The men each gave the notary a half silver ring. She handed the contract to Dor. “Upon final handfasting, give this to the proper temple to hold. Maarsdam bless your trade.”

“Maarsdam prosper you,” Tarno replied, as did Dor. Dor studied the contract, nodded, and rolled it, tying it with a bit of twine. The men touched palms and went their ways, making space for the next pair. Tarno heard barely-muffled sighs from both the notary and the watchman both as Master Hammersmith and an irate-looking goodwife marched up the two steps and into the doorway. Tarno and Dor made themselves small and eased out of the way.

“Ye know that I am not a law-speaker,” Tarno heard the notary say from behind him.

Dor shook his head. “Some people choose not to listen.”

“Aye.” Dor stopped to talk to his cousin-by-marriage and Tarno went about his own business.

(C) 2021 Alma T. C. Boykin All Rights Reserved.

5 thoughts on “Tuesday Tidbit: Contracting a Marriage

    • Yes. An eight-day is the basic division of calendar time. The Eighth-Day is the day off from work (in some places) and a day of worship (sometimes). In _Miner and Empire_ it was when the bulk of the miners took off work and got paid, while the fire-miners did their thing (they worked only 36 hours out of the week, but those were very, very dangerous and intense hours.)

  1. Very nice vignettes, including the almost obligatory soured-milk reference to Goodman Fuchsban.

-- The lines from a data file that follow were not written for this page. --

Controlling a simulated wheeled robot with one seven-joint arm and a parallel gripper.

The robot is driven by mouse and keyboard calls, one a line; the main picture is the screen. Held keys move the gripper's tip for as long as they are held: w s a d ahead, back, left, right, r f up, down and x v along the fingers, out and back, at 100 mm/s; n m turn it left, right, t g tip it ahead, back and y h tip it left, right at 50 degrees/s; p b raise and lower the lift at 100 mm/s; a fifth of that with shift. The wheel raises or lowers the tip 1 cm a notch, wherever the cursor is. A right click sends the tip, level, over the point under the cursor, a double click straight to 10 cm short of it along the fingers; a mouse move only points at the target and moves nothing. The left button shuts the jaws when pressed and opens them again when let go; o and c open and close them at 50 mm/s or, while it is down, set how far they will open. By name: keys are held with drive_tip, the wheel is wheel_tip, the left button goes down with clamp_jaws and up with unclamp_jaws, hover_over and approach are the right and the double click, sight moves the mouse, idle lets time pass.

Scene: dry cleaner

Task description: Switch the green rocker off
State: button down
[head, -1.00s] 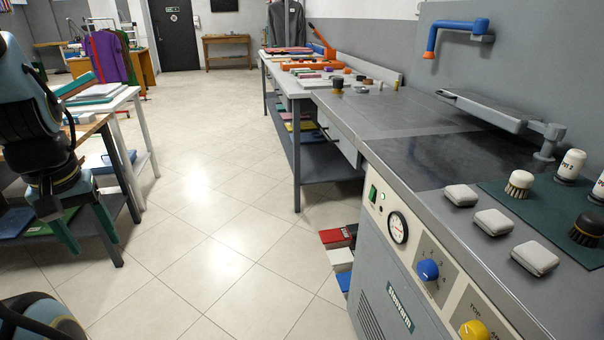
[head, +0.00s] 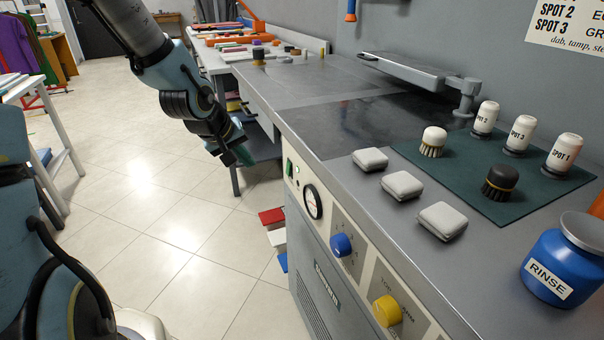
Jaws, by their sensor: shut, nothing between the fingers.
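The green rocker (head: 289,168) sits on the cream front panel of the grey machine (head: 316,275), at the panel's far end, above and left of the round gauge. It is small here, and I cannot tell which way it is tilted. A small lit lamp (head: 297,170) shows beside it. A gap shows between the fingertips and the rocker.
The panel also carries a gauge (head: 313,202), a blue knob (head: 341,245) and a yellow knob (head: 388,310). Grey pads (head: 402,185), brushes and bottles stand on the worktop above. Red and white boxes (head: 272,217) lie on the floor. The tiled floor left of the machine is open.

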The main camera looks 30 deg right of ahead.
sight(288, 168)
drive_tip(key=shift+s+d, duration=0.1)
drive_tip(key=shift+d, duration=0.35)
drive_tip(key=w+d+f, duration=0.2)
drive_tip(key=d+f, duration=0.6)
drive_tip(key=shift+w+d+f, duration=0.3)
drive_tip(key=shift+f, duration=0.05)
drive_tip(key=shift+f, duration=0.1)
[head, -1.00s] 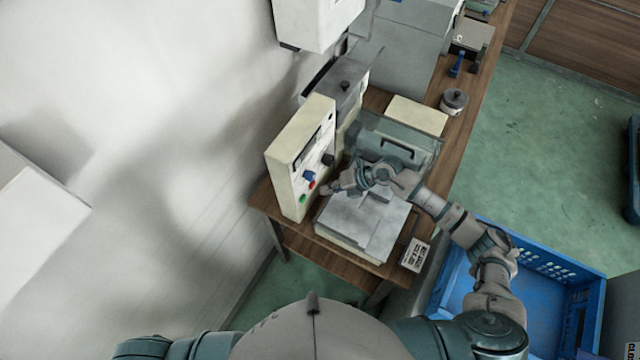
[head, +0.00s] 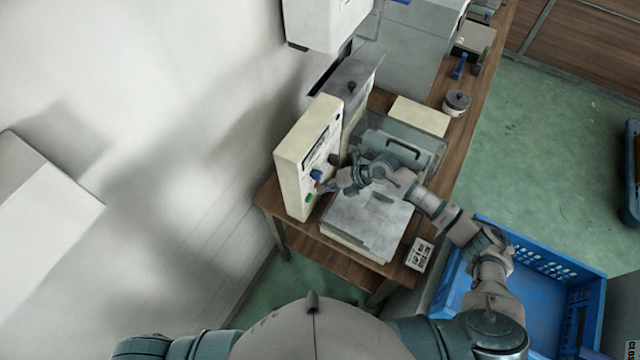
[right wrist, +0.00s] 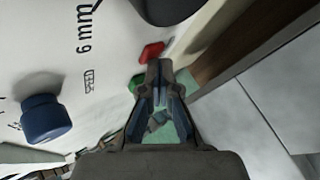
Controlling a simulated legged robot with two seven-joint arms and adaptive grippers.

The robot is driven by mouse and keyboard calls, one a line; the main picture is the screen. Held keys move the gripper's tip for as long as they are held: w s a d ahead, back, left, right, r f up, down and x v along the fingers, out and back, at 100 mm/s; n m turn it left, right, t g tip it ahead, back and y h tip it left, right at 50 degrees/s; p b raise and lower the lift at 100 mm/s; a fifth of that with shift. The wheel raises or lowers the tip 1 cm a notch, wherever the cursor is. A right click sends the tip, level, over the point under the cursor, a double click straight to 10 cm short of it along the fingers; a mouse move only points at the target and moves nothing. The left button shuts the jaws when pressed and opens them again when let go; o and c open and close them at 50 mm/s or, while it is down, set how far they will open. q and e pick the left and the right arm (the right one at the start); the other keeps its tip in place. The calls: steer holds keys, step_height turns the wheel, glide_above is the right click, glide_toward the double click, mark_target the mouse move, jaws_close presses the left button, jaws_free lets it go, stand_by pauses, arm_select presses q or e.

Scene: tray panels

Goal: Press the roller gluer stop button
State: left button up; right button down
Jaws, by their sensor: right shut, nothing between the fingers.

    A traveling mage-notary, like other circuit riders, is interesting and a nice addition. A major town or city, or the Emperor, may generate enough documentation and proclamations that you have full-time work for at least one notary, but elsewhere there’s not enough. Using magic enhancement to guarantee and verify sign and seal is perfect, since counterfeiting has always been a lucrative if risky proposition. Imagine the counterfeit protection on one of the Emperor’s documents, complete with a “here, kitty!” summons.